Borges story indicates us that language is not just “a set of symbols that describe objective reality”, it also constructs it and set the limits of what we are able to think, comprehend, and conceive.

And that’s exactly the premise Arrival is based upon.

The Overarching Role of Language

 


The movie was heavily influenced by the concept of linguistic relativity, also called the Sapir-Whorf hypothesis, that was first published in 1940 by linguists Edward Sapir and Benjamin Lee Whorf. The hypothesis is the idea that language not only influences thought and perceptions but may also be responsible for what we are capable of thinking.

Our language is linear because we read it from left to right, and there are clear rules about when a word or sentence begins and ends.

The alien language of the heptapods, on the other hand, is nonlinear, written in circular puffs of smoke with no beginning or end. The entirety of the thought or sentiment is experienced and communicated at once, not in a progressive order. A logogram, therefore, is free of time.

If language determines what we can think, conceive and perceive as reality, we can see why we see objects – unlike Utlon’s ephimeral verbs – and experience time from past to future. But what would happen if someone learns a completely foreign language like the heptapods’?

Here’s where the movie takes a mind-bending shift, taking this concept to the extreme.

As Louis Banks learns their language, she starts to perceive and experience reality in a completely different way. Since the aliens’ language free of time, so is her mind and thinking. In some way inconceivable for us, she can perceive the future and her experience of time changes dramatically.

It stops being something linear that flows from past to future– like our language. Instead, it is perceived as cyclical and intimately interrelated.

It slowly dawns on her, as the protagonist, and we, as the audience, that her daughter’s memories were actually happening in the future, not in the past. We understand, similar to Louis, that our experience and interpretation of the events were inverted and therefore, not accurate.

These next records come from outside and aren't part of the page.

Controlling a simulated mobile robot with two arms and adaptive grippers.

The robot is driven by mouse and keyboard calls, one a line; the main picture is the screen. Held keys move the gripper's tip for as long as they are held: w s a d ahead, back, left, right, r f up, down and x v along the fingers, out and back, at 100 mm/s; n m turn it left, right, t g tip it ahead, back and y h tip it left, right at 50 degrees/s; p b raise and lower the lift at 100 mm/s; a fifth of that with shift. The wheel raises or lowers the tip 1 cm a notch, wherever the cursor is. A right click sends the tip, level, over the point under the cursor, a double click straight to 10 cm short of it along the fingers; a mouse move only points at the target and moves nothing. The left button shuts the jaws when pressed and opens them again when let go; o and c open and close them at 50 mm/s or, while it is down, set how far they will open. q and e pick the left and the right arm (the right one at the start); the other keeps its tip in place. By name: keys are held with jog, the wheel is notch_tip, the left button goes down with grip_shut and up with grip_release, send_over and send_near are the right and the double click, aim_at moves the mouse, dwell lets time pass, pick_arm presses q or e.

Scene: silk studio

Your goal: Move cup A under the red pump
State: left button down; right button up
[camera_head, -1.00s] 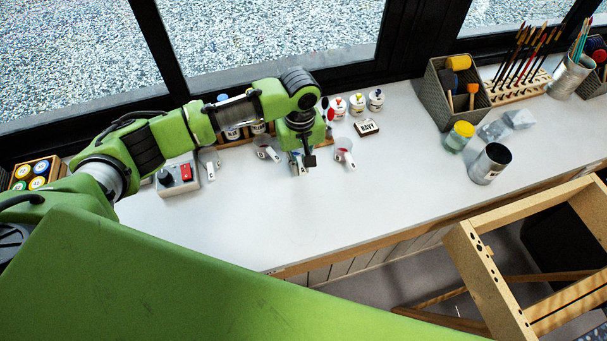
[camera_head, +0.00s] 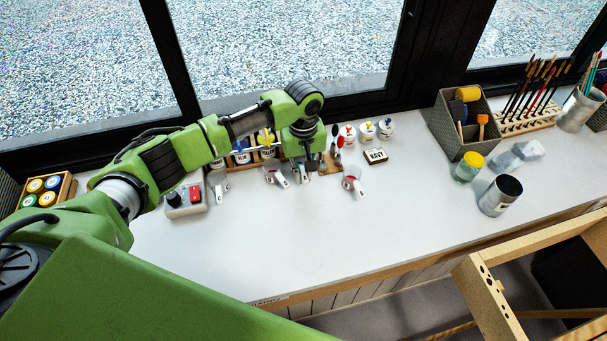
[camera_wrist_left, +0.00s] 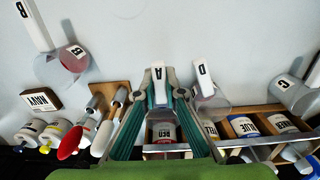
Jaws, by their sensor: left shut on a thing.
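Cup A (camera_wrist_left: 158,73) shows its white handle, marked A, between the fingers of my left gripper (camera_wrist_left: 160,95) in the left wrist view. The gripper is shut on that handle; most of the cup body is hidden. In the head view my left gripper (camera_head: 304,172) hangs just in front of the pump rack, between cups D and B. The bottle labelled RED (camera_wrist_left: 164,132) stands in the rack straight beyond the gripper in the wrist view. In the head view the arm hides it. Whether the cup is under its pump cannot be told. My right gripper is not in view.
Cup D (camera_head: 275,175) stands close left of the gripper, cup B (camera_head: 353,180) to the right, cup C (camera_head: 218,184) farther left. A spoon holder (camera_wrist_left: 108,100) is close beside. The NAVY block (camera_head: 375,156) lies right. The bench front (camera_head: 270,240) is clear.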

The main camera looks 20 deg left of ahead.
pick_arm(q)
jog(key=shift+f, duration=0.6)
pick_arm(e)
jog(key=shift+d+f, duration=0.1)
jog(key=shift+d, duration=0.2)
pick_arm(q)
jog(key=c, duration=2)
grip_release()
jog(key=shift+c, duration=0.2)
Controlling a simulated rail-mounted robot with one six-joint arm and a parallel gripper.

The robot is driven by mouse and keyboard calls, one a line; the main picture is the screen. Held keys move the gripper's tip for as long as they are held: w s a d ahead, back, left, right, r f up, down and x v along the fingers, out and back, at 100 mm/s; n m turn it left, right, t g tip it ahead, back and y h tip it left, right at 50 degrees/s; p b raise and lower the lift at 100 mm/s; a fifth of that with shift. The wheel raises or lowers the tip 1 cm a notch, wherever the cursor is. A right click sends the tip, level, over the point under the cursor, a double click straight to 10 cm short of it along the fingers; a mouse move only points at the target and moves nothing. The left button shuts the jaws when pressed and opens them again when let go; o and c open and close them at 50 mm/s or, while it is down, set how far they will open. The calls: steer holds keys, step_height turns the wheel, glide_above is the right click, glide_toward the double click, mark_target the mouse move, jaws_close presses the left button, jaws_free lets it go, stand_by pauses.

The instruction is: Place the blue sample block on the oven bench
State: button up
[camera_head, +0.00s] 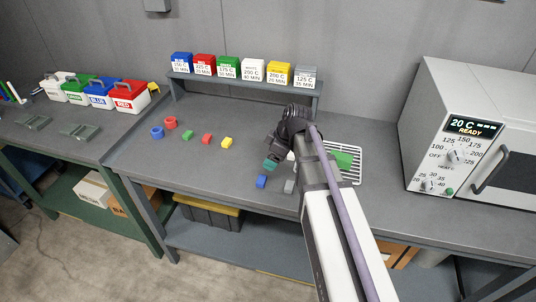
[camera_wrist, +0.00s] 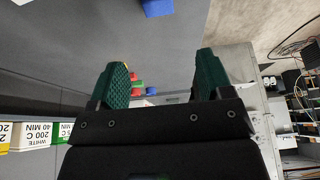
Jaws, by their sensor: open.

Language, something we commonly think as insignificant, in an unexpected twist, ends up being the tool that unlocks the whole plot.

What Is Reality Made Of?


Tom Robbins once said that “Our world isn’t made of earth, air and water or even molecules and atoms; our world is made of language.”

Arrival is a movie that investigates the influence our language has in our perceived reality and takes it one step further. It doesn’t just challenge mundane aspects of our experience, but one of its basic building blocks – time.

Although, because of artistic reasons, this concept is taken to an extreme, the movie does a great job to put into question to which degree our reality is not just perceived but constructed. Perhaps there’s nothing really fixed or absolutely true, and everything is, at least partially, subject to interpretation.

This realization leaves us with a feeling of freedom and at the same time, a mild degree of uncertainty and not-knowing. Which is, in my opinion, a truer place to be.